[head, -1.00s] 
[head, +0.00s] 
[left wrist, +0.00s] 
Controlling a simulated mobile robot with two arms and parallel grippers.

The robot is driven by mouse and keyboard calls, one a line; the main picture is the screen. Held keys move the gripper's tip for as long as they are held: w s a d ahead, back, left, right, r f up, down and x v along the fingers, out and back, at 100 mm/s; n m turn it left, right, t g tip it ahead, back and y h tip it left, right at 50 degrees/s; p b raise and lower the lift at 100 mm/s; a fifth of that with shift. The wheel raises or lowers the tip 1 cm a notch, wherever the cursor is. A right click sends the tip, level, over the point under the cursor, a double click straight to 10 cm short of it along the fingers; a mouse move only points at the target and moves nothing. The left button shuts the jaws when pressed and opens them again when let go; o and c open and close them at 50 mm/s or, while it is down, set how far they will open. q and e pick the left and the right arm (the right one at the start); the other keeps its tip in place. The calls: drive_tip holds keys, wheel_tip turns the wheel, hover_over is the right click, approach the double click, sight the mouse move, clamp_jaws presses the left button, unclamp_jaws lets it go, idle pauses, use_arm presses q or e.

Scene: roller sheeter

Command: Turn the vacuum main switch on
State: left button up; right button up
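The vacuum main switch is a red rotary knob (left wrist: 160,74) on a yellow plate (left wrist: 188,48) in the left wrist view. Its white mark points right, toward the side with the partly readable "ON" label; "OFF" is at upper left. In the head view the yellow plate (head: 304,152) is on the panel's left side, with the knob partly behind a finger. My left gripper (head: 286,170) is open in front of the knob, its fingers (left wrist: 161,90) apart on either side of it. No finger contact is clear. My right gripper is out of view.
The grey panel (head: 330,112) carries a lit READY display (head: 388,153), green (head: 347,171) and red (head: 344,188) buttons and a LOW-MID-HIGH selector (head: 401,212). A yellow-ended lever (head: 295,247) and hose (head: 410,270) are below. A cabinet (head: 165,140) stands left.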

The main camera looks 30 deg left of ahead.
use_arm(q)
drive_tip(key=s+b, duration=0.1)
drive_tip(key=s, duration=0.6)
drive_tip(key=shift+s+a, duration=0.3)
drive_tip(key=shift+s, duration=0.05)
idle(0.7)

------------------------------

The request: Look through the material above and print exactly the lines from the one containing "[left wrist, +0.00s]" to the one containing "Controlling a simulated", both included, and nothing more.

Result for this exercise:
[left wrist, +0.00s] 
Controlling a simulated mobile robot with two arms and parallel grippers.

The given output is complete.